I just finished cohosting the fifth of five culminating/celebratory events, run via Zoom, coming out of the Lougheed Center for Applied Learning in the last ten days. I can emcee with no trouble, I can read bios with only a small stumble here and there (damn you, scientific terminology!), and I’m starting to have memorized what fields all the Greek letter honor societies are related to.
Tonight, after the annual Honors Program Awards, I’m struck by the variability of the graduating student experience. When we hold a normal commencement, we see happy families, students proud and showing off to their closest community of supporters. We hear cheers and see students proudly waving diplomas. The sun shines. People cry. I smile so much my face hurts.
Tonight, we read off student names, and they unmuted themselves and shared a little about their degree, and had someone in their home put their honors medallion around their necks. There were lots of proud parents. There were parents who were so proud that they embarrassed their kid on video. There were a few proud partners and friends and roommates. And there were a few folks sitting alone, who put on their own medallions.
I have this feeling that those folks sitting alone are people we wouldn’t see crossing the commencement stage this year, if we were holding commencement.
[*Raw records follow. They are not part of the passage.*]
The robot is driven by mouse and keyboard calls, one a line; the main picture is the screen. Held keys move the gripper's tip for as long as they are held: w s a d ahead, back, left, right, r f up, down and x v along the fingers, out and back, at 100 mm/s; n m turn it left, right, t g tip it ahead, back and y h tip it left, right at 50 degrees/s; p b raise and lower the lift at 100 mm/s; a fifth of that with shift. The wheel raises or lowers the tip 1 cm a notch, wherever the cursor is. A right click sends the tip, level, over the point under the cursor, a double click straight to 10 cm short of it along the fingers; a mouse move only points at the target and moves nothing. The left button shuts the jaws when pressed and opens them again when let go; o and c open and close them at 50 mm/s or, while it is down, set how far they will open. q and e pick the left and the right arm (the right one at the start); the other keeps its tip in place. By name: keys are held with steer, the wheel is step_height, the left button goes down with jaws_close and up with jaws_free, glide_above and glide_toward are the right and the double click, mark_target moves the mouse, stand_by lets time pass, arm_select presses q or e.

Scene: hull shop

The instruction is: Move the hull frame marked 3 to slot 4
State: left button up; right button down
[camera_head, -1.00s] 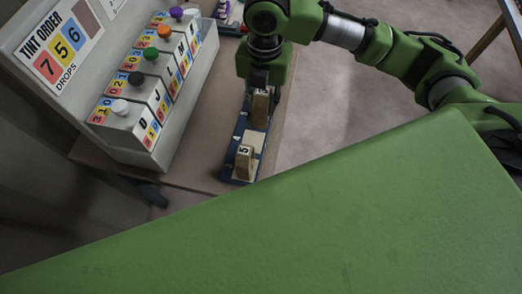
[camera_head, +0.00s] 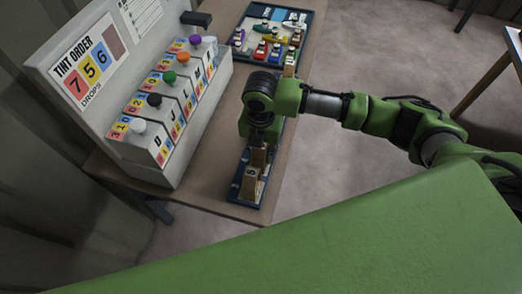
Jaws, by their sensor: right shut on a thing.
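A dark blue slotted board (camera_head: 240,198) lies on the bench near its front right edge. A wooden hull frame marked 5 (camera_head: 249,181) stands upright at the board's near end. My right gripper (camera_head: 261,146) points down over the board, just beyond that frame. It is shut on a wooden hull frame (camera_head: 259,158), whose number I cannot read. Whether this frame touches the board is unclear. Another light wooden piece (camera_head: 290,69) shows beyond my wrist. My arm hides the middle of the board and its slot numbers. My left gripper is out of view.
A grey tint dispenser (camera_head: 150,160) with several coloured knobs stands left of the board. A dark tray (camera_head: 308,28) of small coloured models lies at the back. Bare bench (camera_head: 215,165) separates dispenser and board. The floor is open at right.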

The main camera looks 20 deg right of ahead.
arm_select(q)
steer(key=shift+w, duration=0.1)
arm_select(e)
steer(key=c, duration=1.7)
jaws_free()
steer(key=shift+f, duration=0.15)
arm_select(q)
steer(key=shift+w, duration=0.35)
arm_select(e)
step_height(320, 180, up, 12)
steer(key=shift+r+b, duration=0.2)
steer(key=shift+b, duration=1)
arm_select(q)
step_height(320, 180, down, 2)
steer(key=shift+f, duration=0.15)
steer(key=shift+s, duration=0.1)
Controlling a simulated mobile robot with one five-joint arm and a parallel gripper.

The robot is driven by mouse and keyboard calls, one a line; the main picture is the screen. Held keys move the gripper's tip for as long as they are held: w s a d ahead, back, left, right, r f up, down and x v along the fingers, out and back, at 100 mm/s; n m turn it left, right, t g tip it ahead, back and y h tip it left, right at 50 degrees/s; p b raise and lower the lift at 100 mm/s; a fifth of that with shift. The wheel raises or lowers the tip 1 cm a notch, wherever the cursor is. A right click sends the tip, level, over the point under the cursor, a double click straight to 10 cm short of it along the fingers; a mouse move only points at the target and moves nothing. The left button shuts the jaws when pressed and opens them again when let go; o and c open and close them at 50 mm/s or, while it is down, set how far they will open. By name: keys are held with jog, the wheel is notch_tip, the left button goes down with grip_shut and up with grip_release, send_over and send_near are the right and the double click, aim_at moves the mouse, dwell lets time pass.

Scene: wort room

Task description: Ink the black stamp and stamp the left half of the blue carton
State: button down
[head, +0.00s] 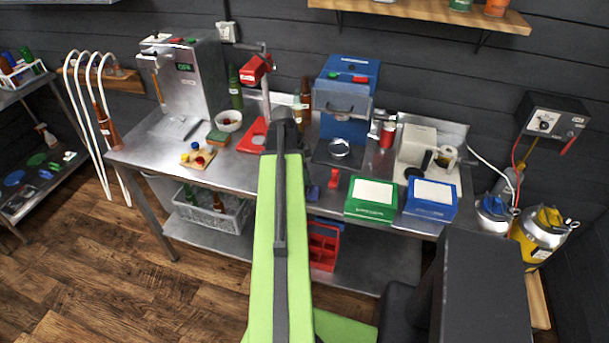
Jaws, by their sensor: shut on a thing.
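The blue carton (431,200) stands on the front edge of the steel bench (246,176), with a white panel on top. The panel looks blank from here. My gripper (283,121) is at the dark far end of my green arm, over the bench and left of the carton. It is shut on a thing that I cannot make out against the dark arm end. I cannot tell a black stamp apart from it. A dark round thing (413,172) lies behind the blue carton.
A green carton (371,207) with a white panel stands just left of the blue one. A blue machine (346,97) and a pale label device (418,146) stand behind. A board with colored caps (198,157) is at left.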

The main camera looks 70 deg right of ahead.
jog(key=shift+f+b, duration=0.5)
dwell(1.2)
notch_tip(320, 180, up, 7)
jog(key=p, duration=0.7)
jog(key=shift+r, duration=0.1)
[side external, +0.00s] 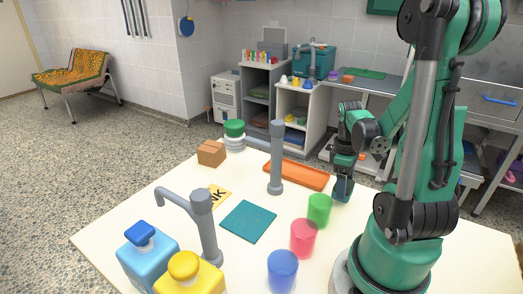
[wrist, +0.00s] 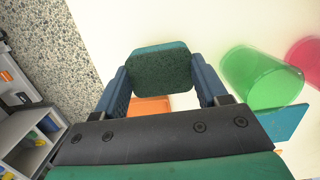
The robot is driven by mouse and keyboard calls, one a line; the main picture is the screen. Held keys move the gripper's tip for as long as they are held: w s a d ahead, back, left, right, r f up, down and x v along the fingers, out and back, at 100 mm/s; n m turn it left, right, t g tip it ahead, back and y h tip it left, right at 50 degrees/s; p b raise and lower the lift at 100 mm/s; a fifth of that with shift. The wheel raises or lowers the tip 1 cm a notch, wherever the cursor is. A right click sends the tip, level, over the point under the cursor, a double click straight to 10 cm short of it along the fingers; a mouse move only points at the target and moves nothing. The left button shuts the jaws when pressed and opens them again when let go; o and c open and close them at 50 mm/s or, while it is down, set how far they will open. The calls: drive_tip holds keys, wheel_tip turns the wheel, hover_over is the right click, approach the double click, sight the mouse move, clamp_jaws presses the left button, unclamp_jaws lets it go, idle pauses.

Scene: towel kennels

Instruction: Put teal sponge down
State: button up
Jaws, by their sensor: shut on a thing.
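My gripper (wrist: 162,85) is shut on the teal sponge (wrist: 160,72), which has a dark green face and a teal rim and sits between both fingers in the wrist view. In the side external view my gripper (side external: 342,188) is low at the table's far right part, right of the orange tray (side external: 297,174) and behind the green cup (side external: 319,210). The sponge is hard to tell from the fingers there. Whether it touches the table cannot be told.
A flat teal mat (side external: 248,222) lies mid-table. Red (side external: 303,238) and blue (side external: 282,271) cups stand in front of the green one. Grey taps (side external: 276,160) (side external: 204,225), a brown box (side external: 211,153) and bottles (side external: 147,258) also stand on the white table (side external: 140,205).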

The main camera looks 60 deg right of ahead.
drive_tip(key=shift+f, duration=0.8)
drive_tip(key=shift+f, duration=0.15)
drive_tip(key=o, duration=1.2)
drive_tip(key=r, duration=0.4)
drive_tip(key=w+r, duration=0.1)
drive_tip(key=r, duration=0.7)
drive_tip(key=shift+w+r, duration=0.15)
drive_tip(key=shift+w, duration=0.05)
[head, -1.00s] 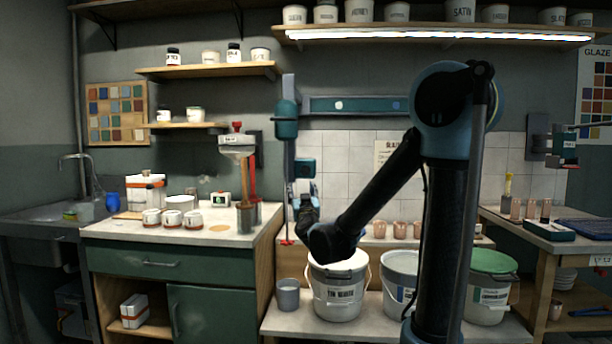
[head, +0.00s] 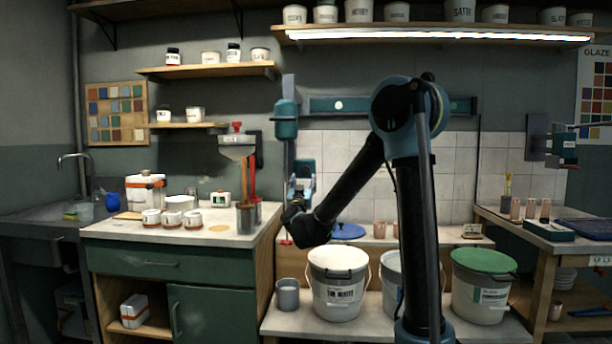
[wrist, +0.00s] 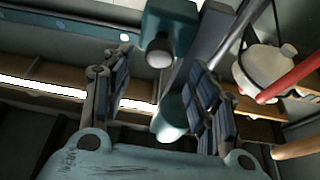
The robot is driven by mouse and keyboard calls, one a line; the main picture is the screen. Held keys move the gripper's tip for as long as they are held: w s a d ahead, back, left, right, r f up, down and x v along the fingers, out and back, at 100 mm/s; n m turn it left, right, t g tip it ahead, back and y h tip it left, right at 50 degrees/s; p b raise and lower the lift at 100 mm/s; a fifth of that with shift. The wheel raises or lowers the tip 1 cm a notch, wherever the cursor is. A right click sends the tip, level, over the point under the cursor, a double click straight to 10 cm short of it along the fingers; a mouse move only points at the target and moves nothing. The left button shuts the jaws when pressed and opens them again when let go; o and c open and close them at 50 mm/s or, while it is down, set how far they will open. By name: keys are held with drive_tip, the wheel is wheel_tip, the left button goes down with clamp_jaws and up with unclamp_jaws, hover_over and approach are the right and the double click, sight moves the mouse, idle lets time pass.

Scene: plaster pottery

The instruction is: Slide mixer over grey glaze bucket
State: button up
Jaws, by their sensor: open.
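The teal mixer (head: 286,120) hangs from a wall rail (head: 380,105) at its left end, with a long shaft down to a red tip. A small grey pail (head: 288,294) stands at the left.
A white-filled bucket (head: 338,284) and a green-topped bucket (head: 482,286) stand on the low shelf. A blue lid (head: 347,231) and copper cups lie on the ledge behind.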

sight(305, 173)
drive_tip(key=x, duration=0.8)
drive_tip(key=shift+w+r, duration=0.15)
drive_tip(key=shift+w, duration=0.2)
I have this sudden sinking feeling that my 20 years of memories of graduation ceremonies are missing a segment of our graduates, who don’t have a community to celebrate with them, and don’t see the value in celebrating alone in the midst of those clusters of happiness.
So, to you, I say: your college is behind you. When I said “congratulations” to each of you tonight, I meant it. We are so proud of you. We know what it takes to successfully navigate and complete a college degree, and we believe in you. You did this – you can do more. And if you need someone to lean on, reach out to the folks you knew on campus. We remember you. We’re here for you. Once you’ve been ours, you’re always ours.